若い人でもかなりの人はこの「全然大丈夫です」が文法的には間違っ
た表現だと分かっている。


 私もこの「全然」の後ろには打ち消しの言い方が来るものと信じて
疑わなかったが、いろいろ調べているうちに、この「全然」はとても複雑な
奥の深い問題のような気がしてきた。


 現在の日本人は「全然」は否定表現とセットで使うものと学んでき
たが、明治や大正時代は、そんな決まりはなかったようで、夏目漱石は
「全然」を必ずしも打消しと一緒に使っていない。作品の中に「生徒が
全然悪い」などと書いており、「全然」を「とても」と同じように使っている。


 そうすると、この「全然おいしいです」や「全然大丈夫です」にそんなに
目くじらを立てる必要は無い感じもする。
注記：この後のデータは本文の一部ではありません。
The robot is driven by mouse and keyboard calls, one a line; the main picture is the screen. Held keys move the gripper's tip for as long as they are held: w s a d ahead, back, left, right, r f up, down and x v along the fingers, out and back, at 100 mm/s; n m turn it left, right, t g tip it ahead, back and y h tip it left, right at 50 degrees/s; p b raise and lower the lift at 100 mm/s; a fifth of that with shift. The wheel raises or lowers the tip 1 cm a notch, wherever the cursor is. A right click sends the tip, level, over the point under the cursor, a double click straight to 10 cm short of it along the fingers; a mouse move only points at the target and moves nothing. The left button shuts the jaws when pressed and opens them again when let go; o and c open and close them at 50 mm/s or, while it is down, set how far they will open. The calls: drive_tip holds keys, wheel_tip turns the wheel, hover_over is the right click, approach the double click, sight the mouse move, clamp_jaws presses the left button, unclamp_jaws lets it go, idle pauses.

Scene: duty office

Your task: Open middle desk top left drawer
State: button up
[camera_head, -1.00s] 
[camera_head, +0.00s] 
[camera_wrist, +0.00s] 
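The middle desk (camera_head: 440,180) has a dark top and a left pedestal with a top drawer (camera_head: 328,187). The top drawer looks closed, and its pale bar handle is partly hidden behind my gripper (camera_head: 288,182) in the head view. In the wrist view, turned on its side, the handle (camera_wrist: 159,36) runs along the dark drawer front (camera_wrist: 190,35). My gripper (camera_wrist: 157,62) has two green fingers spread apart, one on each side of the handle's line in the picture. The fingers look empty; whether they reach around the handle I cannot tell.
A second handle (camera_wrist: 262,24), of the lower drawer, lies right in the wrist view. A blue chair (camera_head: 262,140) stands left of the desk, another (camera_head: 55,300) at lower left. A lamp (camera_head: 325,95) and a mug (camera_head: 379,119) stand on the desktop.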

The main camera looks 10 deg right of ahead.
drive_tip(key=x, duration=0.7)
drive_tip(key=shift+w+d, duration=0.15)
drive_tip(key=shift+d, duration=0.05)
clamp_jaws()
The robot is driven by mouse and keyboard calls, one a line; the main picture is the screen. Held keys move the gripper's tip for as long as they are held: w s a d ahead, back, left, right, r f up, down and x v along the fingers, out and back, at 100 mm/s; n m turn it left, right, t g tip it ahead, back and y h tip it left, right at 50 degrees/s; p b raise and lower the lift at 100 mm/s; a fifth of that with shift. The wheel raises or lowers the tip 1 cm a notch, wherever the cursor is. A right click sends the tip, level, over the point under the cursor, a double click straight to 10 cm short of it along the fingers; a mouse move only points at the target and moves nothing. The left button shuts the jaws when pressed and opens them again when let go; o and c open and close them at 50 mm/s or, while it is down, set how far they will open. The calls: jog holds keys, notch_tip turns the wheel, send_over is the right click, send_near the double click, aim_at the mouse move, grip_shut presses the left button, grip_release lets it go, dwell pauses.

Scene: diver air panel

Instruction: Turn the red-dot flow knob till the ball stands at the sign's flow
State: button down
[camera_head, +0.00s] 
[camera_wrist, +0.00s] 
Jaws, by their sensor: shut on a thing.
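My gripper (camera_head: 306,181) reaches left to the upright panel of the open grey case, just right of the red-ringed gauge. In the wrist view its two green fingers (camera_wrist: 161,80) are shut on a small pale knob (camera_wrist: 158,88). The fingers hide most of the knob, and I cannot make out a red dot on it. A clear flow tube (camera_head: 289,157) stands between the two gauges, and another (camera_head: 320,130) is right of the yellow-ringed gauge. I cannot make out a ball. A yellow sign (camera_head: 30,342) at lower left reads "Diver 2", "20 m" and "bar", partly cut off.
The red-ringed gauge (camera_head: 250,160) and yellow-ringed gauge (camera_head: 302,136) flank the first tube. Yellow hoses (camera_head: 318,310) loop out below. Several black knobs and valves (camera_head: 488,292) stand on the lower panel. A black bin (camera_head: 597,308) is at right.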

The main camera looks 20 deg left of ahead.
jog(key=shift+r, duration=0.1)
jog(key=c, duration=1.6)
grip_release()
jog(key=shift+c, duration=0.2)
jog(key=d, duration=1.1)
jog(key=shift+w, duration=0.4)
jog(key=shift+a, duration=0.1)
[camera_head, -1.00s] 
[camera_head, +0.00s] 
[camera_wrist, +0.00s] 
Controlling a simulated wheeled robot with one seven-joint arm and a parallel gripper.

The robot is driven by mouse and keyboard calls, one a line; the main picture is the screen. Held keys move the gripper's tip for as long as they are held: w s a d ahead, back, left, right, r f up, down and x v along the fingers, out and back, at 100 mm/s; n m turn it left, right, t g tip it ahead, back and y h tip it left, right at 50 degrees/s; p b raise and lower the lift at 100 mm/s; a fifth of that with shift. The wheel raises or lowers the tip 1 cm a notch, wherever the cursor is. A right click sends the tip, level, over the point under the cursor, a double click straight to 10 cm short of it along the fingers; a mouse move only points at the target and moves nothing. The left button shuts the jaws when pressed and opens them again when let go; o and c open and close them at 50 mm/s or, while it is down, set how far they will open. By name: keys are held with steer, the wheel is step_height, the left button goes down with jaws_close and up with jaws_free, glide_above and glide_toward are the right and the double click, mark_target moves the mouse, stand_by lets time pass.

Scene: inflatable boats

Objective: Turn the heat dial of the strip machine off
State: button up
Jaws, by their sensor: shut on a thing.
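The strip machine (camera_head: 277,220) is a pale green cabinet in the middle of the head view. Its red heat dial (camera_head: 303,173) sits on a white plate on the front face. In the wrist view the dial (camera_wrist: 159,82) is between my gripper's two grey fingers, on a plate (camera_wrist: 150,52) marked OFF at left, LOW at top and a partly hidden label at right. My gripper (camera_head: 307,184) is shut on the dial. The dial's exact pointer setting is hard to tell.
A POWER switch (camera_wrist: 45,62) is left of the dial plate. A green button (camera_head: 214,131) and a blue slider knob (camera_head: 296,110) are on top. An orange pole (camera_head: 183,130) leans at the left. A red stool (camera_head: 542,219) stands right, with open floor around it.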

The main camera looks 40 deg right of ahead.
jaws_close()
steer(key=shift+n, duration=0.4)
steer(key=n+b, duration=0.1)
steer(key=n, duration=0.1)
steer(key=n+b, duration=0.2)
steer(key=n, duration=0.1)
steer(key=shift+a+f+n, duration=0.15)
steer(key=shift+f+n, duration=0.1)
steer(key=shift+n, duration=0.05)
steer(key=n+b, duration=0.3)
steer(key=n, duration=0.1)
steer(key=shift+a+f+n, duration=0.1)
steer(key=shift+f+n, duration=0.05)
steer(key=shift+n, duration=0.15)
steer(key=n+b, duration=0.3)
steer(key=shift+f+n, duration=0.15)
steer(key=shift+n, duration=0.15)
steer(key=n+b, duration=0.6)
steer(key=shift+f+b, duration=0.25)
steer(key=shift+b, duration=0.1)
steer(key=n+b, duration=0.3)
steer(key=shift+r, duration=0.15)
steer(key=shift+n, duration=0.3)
一例として、隣の人がぶつ
かってきて、自分が倒れてしまった。相手はものすごく心配して「すみま
せん、大丈夫ですか
?」の答えに「全然大丈夫です」はあまり違和感が
ないのでは・・・。これはこの「全然」に相手の不安感を取り除く効果と
強調の意味を発揮させている感じがする。


 すると、賞味期限切れのお菓子を不安そうに出す相手に、「全然
おいしいです」は逆に素敵な言い方になるのでは・・・。今の若者は
この「全然」にそのような役目を持たせるようにしたのではなかろうか。


 言葉はその時代、時代の人々の生活感などがいろいろ影響して
変化していくものである。確かに「全然いいです」はおかしいと感じる
人も、英語を使った「全然
OKです」はおかしくないのでは・・・。
「全然おいしい」はもう全然問題なし、かも。